前言
之前很多人在,如何进行XXX的识别,对应的神经网络如何搭建。对应神经网络怎么搭建,我也是照本宣科,只能说看得懂而已,没有对这块进行深入的研究,但是现在tensorflow,paddle这些工具,都提供了非常成熟的神经网络进行直接使用。
本文对过往的一些文章进行改造,使用已经集成的神经网络,简单的实现多个种类的动物识别。
环境
tensorflow:2.9.1
keras:2.9.0
os:windows10
gpu:RTX3070
cuda:cuda_11.4.r11.4
如何安装tensorflow就不在做赘述,要重点说明 tensorflow与keras版本的不同会引起不同工具类的使用。
数据准备
链接: https://pan.baidu.com/s/1J7yRsTS2o0LcVkbKKJD-Bw 提取码: 6666
解压之后,结构如下
代码
一、模型训练代码(animalv2_model_train.py)
导入
import os
import plotly.express as px
import matplotlib.pyplot as plt
from IPython.display import clear_output as cls
import numpy as np
from glob import glob
import pandas as pd
# Model
import keras
from keras.models import Sequential, load_model
from keras.layers import GlobalAvgPool2D as GAP, Dense, Dropout
from keras.preprocessing.image import ImageDataGenerator
# Callbacks
from keras.callbacks import EarlyStopping, ModelCheckpoint
# 模型与处理工具
import tensorflow as tf
from tensorflow.keras.applications import ResNet50V2
from tensorflow.keras.utils import load_img, img_to_array
数据集合处理
root_path = './animal/Animals_Classification/Animal-Data-V2/Data-V2/Training Data/'
valid_path = './animal/Animals_Classification/Animal-Data-V2/Data-V2/Validation Data/'
test_path = './animal/Animals_Classification/Animal-Data-V2/Data-V2/Testing Data/'
# 动物种类
class_names = sorted(os.listdir(root_path))

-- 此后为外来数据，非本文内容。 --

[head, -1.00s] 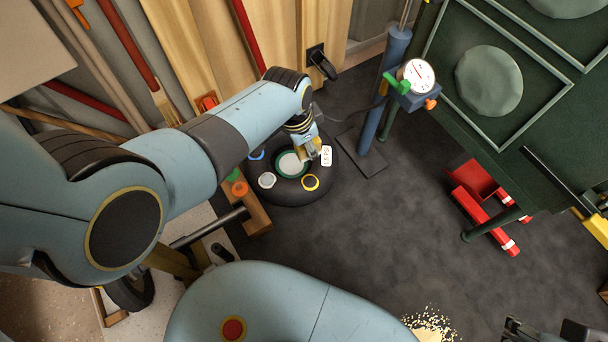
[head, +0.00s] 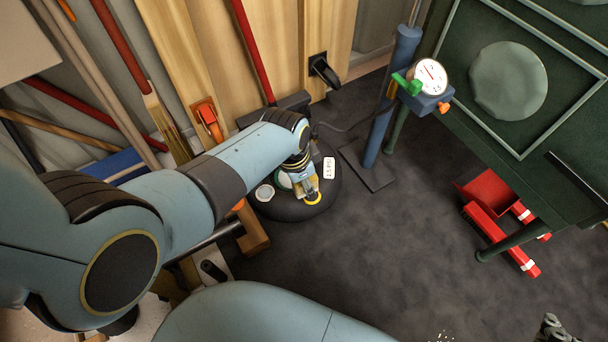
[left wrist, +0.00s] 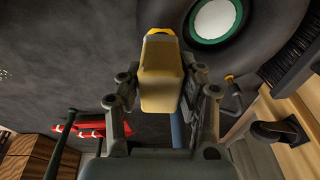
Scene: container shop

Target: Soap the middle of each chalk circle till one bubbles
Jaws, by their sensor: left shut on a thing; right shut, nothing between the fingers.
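A black, round tyre-like ring (head: 285,212) lies flat on the dark floor, with coloured chalk circles on it. The yellow circle (head: 313,201) is partly covered by my left gripper (head: 304,186). The white circle (head: 264,193) is clear on the left. The green-rimmed pale disc (head: 283,181) is partly hidden by my gripper; it shows in the left wrist view (left wrist: 214,19). The blue circle is hidden. My left gripper is shut on a yellow-tan block (left wrist: 160,75), its end over the yellow circle; contact is unclear. My right gripper (head: 555,330) is partly visible at the bottom right, shut and empty.
A dial gauge (head: 429,77) sits on a blue post (head: 389,110) behind the tyre. Wooden boards line the back. Floor right of the tyre is clear.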

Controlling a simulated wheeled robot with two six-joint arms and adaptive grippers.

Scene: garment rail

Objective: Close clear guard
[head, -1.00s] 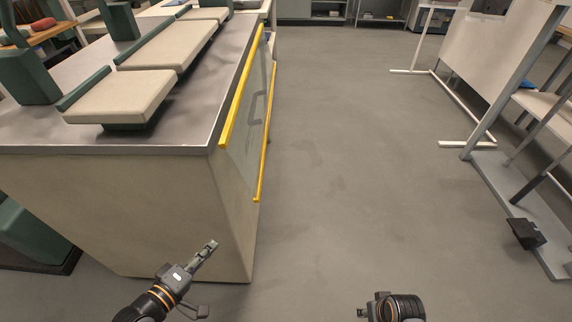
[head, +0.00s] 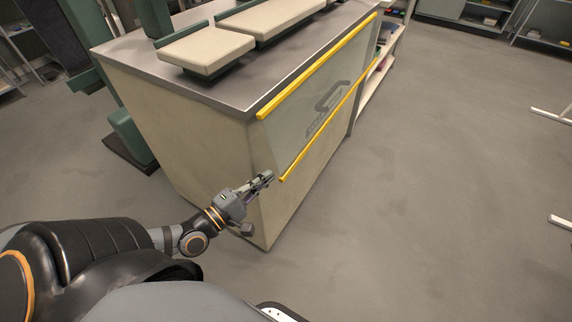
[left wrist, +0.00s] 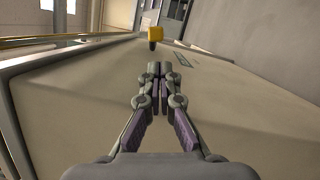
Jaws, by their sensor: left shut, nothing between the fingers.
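The clear guard (head: 305,107) is a see-through panel with yellow bars along its upper and lower edges and a dark handle (head: 333,96). In the head view it hangs tilted along the side of the bench, top bar near the worktop edge. My left gripper (head: 268,177) is shut and empty, just left of the near end of the lower yellow bar (head: 325,125). In the left wrist view, the shut fingertips (left wrist: 159,69) point toward a yellow bar end (left wrist: 154,33), with a gap between. My right gripper is out of view.
The bench (head: 180,125) has a metal top with several cream pads (head: 207,52) on it. Open shelving (head: 378,70) adjoins its far end. The floor (head: 450,200) to the right is clear, with white rail feet (head: 552,115) at the right edge.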

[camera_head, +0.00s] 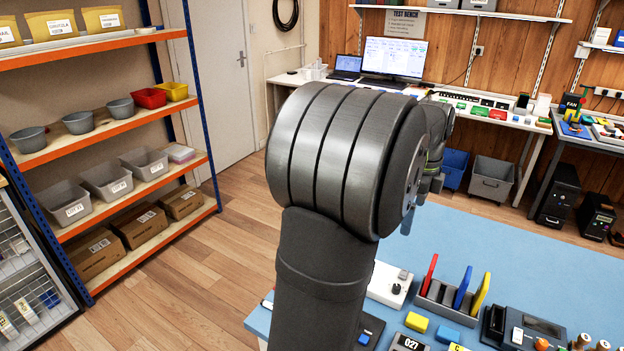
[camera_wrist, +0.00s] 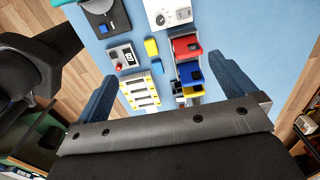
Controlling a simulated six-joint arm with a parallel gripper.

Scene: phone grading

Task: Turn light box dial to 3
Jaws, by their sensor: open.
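A white box with a round knob, which looks like the light box (camera_head: 383,292), sits on the blue mat, partly hidden behind my arm in the head view. Its dial (camera_head: 396,289) shows as a small knob on top; the marks are too small to read. In the wrist view the box (camera_wrist: 168,13) is at the top edge, with a round dial (camera_wrist: 183,14). My gripper (camera_wrist: 165,88) is open, its two fingers wide apart above the mat, with nothing between them at finger height. In the head view it is mostly hidden behind my arm.
A rack with red, blue and yellow panels (camera_head: 462,296) stands right of the box. The far part of the blue mat (camera_head: 480,238) is clear.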

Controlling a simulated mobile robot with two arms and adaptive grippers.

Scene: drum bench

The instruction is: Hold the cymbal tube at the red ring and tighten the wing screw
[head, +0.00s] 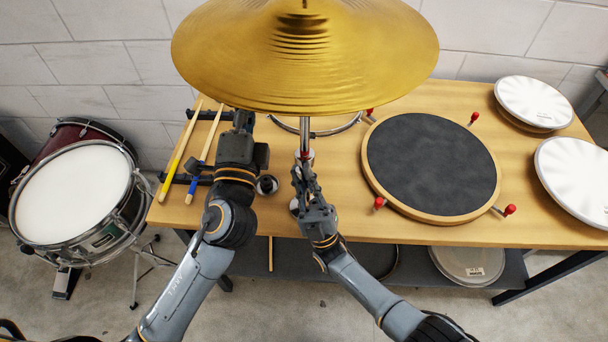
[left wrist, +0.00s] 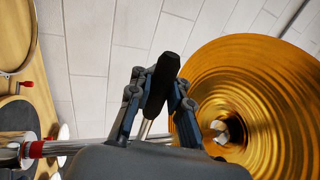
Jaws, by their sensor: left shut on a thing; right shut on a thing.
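The silver cymbal tube (head: 304,132) stands upright under the gold cymbal (head: 305,55). In the left wrist view the tube (left wrist: 85,146) runs sideways toward the cymbal (left wrist: 250,95), with the red ring (left wrist: 37,149) at far left. My right gripper (head: 301,168) is shut on the tube close to the red ring; its fingers partly cover the ring in the head view. My left gripper (head: 243,119) is left of the tube. Its fingers (left wrist: 160,95) are shut on a black piece with a silver shaft, apparently the wing screw (left wrist: 163,75). The screw's joint with the tube is hidden.
Drumsticks (head: 182,150) lie left of my left gripper. A black practice pad (head: 432,165) with red knobs stands right of the tube. White pads (head: 580,175) are at far right. A snare drum (head: 72,192) stands off the bench at left.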

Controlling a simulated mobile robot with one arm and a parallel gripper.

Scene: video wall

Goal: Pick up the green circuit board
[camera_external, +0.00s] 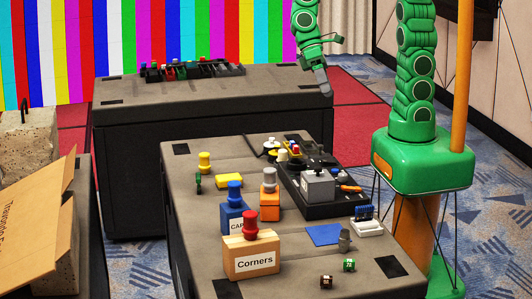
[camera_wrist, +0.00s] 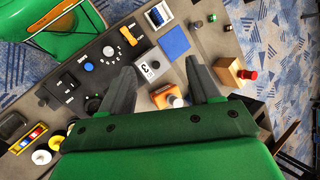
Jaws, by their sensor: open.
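A small thin dark-green piece (camera_external: 198,183) stands on the near table beside the yellow knob at its left side. It may be the green circuit board, but it is too small to tell. I cannot make it out in the wrist view. My gripper (camera_external: 322,84) is raised above the gap between the two tables, well away from that piece. In the wrist view my gripper (camera_wrist: 163,78) has its two dark fingers spread apart with nothing held between them, above the table's objects.
The near table holds a wooden "Corners" block (camera_external: 250,259), a blue block (camera_external: 235,218), an orange block (camera_external: 270,205), a yellow block (camera_external: 228,180), a blue square (camera_external: 323,235) and a black control panel (camera_external: 300,190). A cardboard box (camera_external: 35,225) is at left.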

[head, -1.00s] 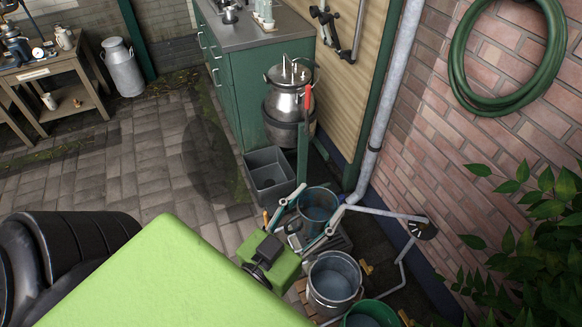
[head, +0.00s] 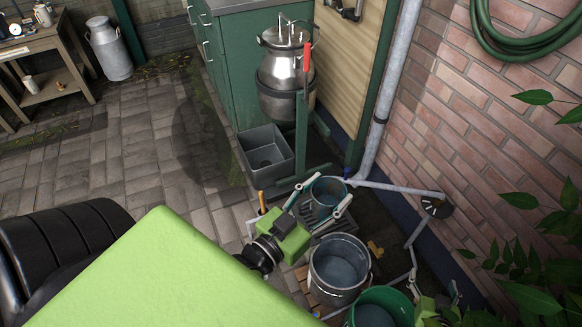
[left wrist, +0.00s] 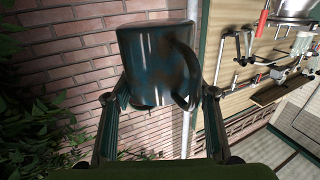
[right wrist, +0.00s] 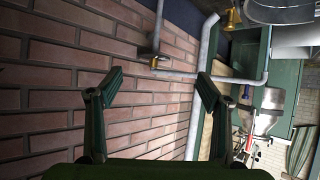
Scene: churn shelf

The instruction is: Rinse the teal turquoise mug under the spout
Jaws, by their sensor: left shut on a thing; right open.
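The teal mug (head: 327,199) is between the fingers of my left gripper (head: 321,199) in the head view, with its round mouth facing up. In the left wrist view the mug (left wrist: 150,65) is dark teal with brownish stains, its handle on the right, and the fingers grip its sides. A grey side pipe (head: 395,187) leaves the downpipe close to the mug's right; a small blue part (head: 347,172) sits at its near end. I cannot tell which part is the spout. My right gripper (head: 434,287) is open and empty at lower right; its fingers show apart in the right wrist view (right wrist: 158,95).
A grey crate (head: 280,176) and a steel churn on a green stand (head: 287,75) are behind. The brick wall (head: 480,130) bounds the right. Paving at left is open.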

n_classes = len(class_names)
print(f"Total Number of Classes : {n_classes} \nClass Names : {class_names}")
class_dis = [len(os.listdir(root_path+name)) for name in class_names]
fig = px.pie(names=class_names, values=class_dis, title="Training Class Distribution", hole=0.4)
fig.update_layout({'title':{'x':0.48}})
fig.show()
fig = px.bar(x=class_names, y=class_dis, title="Training Class Distribution", color=class_names)
fig.update_layout({'title':{'x':0.48}})
fig.show()
# 归一化
train_gen = ImageDataGenerator(rescale=1/255., rotation_range=10, horizontal_flip=True)
valid_gen = ImageDataGenerator(rescale=1/255.)
test_gen = ImageDataGenerator(rescale=1/255)
# Load Data
train_ds = train_gen.flow_from_directory(root_path, class_mode='binary', target_size=(256,256), shuffle=True, batch_size=32)
valid_ds = valid_gen.flow_from_directory(valid_path, class_mode='binary', target_size=(256,256), shuffle=True, batch_size=32)
test_ds = test_gen.flow_from_directory(test_path, class_mode='binary', target_size=(256,256), shuffle=True, batch_size=32)
结果如下:
Total Number of Classes : 10
Class Names : ['Cat', 'Cow', 'Dog', 'Elephant', 'Gorilla', 'Hippo', 'Monkey', 'Panda', 'Tiger', 'Zebra']
Found 20000 images belonging to 10 classes.
Found 1000 images belonging to 10 classes.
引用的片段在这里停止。